Body part splits dedicate entire workouts to a muscle, but the adductors are often neglected even on lower-body days. That’s a mistake.
What’s the best exercise?
The Copenhagen Raise
Adductor muscles are found in the inner thighs. Exercises that isolate them require you to draw your legs together.
Strong adductors are important for total hip stabilization, but they also help with hip extension, sprinting, deceleration, and change of direction speed. Getting them strong will also prevent groin injuries.
This lift is hard! It can feel like your muscle is ripping away from the bone. Don’t jump right in without a little preparation first. Here are a few lifts that’ll help you build the adductor strength you need to master it.
Lying Ground Series
The most regressed version of the Copenhagen raise is a ground-based adductor raise. Outside of a good warm-up exercise, there won’t be much use for this unless you absolutely must start from ground zero. You can also do these movements with additional resistance. Aim for about 20-30 reps per side and per set.
You can easily progress this one by increasing weight over time. The standing and balance component makes this slightly more difficult from the ground, but you can also do it supported so the lack of balance doesn’t affect the contraction at the hip. Use slightly higher reps: 10-20 per side on each set.
Copenhagen Isometric Hold – Bent Leg
Once you’re able to begin on the bench, start with an isometric hold in a bent-leg position. This is easier than the straight-leg position because you’ll have a larger base of support on the bench.
Hold for 10-30 seconds. If you can easily hold this position for 30 seconds, then progress to the next variation.
Copenhagen Raise – Bent Leg
Do the raise, but with the bent-leg position. Use a full range of motion and focus on keeping a neutral spine. Do between 5-10 reps per side.
Copenhagen Isometric Hold – Straight Leg
Before doing the standard Copenhagen raise, try the isometric hold first and maintain a strong position. Adjust your leg position as needed. If it’s too hard, get more of your leg on the bench. If it’s too easy, move your body further away from the bench.

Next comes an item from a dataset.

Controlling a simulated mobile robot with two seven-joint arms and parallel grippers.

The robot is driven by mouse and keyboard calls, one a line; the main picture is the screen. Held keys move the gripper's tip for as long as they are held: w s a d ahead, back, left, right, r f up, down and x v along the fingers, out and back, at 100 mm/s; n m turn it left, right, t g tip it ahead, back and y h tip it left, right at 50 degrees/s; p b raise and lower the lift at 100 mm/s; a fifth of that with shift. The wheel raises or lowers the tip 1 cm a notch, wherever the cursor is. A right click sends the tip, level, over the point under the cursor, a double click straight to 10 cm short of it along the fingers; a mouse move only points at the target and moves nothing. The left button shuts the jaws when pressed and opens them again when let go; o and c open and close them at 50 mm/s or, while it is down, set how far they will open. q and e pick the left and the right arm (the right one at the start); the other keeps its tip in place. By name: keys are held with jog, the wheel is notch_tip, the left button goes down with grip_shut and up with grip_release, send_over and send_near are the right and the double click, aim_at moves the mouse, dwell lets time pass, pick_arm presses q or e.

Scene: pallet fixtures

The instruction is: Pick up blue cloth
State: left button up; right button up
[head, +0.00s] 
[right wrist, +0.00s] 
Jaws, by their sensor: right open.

Hold each isometric for 10-30 seconds before moving to the next exercise.
Copenhagen Raise – Straight Leg
Once you’ve worked your way through the previous progressions with ease, try 5-10 reps per side on this.
Copenhagen Raise – Straight Leg, Resisted
If the standard version is too easy, this is your next step. Add resistance with chains, bands, or by holding a plate on the side to increase the intensity.